The Pre-Text is Truth that lies beyond and behind the Text of revelation given to Muhammad. This Pre-Text is ontologically prior to the Text. The Sufis and philosophers engage with the Pre-Text. They engage with the Pre-Text through mysticism and philosophy. The Sufis, for example the Chistisufis, embraced the concept of Wahdat al-wujud.

This concept emphasizes that there is only one existence, one wujud that is God. True existence belongs to God alone. Though in the phenomenal world we perceive diversity, in reality everyone reflects the existence of the One. In other words, everyone is one in the One. The philosophers emphasize that through reason one has access to truth, the mind of God. Here the premise is that the Universal Reality of God-in-the-Unseen whose truth is knowable. The simple believers engage with ‘Text’ which is revealed from the Unseen-God-beyond-this-world to a human messenger-in-this-world i.e., Muhammad.
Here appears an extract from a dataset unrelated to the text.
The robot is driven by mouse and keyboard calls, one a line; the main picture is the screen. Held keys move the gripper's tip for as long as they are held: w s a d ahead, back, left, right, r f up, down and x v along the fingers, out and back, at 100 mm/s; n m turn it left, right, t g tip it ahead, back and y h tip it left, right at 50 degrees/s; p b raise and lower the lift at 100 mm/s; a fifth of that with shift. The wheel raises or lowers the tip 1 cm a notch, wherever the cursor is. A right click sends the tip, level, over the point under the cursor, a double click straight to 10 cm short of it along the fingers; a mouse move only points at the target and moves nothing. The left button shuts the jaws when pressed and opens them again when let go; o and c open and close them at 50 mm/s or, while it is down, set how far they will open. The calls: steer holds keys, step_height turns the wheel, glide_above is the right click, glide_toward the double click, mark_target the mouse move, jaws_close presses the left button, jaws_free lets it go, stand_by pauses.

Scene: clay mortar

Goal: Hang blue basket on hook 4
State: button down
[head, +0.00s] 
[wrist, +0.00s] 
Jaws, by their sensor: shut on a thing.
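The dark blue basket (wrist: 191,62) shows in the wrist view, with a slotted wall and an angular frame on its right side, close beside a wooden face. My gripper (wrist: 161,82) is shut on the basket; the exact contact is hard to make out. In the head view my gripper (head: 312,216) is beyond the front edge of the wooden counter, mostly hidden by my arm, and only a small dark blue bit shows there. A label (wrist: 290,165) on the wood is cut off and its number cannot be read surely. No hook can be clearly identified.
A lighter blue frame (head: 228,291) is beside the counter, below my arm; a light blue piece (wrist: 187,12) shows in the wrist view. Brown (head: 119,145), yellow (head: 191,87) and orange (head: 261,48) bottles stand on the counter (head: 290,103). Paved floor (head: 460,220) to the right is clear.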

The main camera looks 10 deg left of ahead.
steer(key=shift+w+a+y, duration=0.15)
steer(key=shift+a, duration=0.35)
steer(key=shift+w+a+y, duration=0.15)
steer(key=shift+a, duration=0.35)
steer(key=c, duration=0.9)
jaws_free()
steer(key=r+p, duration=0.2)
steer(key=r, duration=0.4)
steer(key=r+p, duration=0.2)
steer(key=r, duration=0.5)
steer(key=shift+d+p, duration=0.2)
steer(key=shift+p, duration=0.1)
In this level the premise is that God-in-the-Unseen whose truth is seen in the Text. The con-Text is the way Muslims historically lived in through cultural, linguistic, expressions often expressed through art, poetry, and architecture. The problem with the contemporary conceptualization of Islam is, in Ahmed’s view that it is defines Islam solely by the Text of Revelation. Revelation has, in effect, been downsized to Text alone, whereas historically Islam has been “nothing other than the hermeneutical engagement with Revelation in all its dimensions and loci” (p. 355-6).

This theoretical position clarifies that those Christian students who are preparing for ministries must learn to conceptualize Islam through a wide-angle lens: ‘hermeneutical engagement with Revelation.’

It is my hope that a few students grasp this challenge and equip themselves with intellectual curiosity towards Muslims, their histories, cultures, spiritualities and their expression through poetry and arts and open up new avenues for theological and cultural dialogue with Muslims.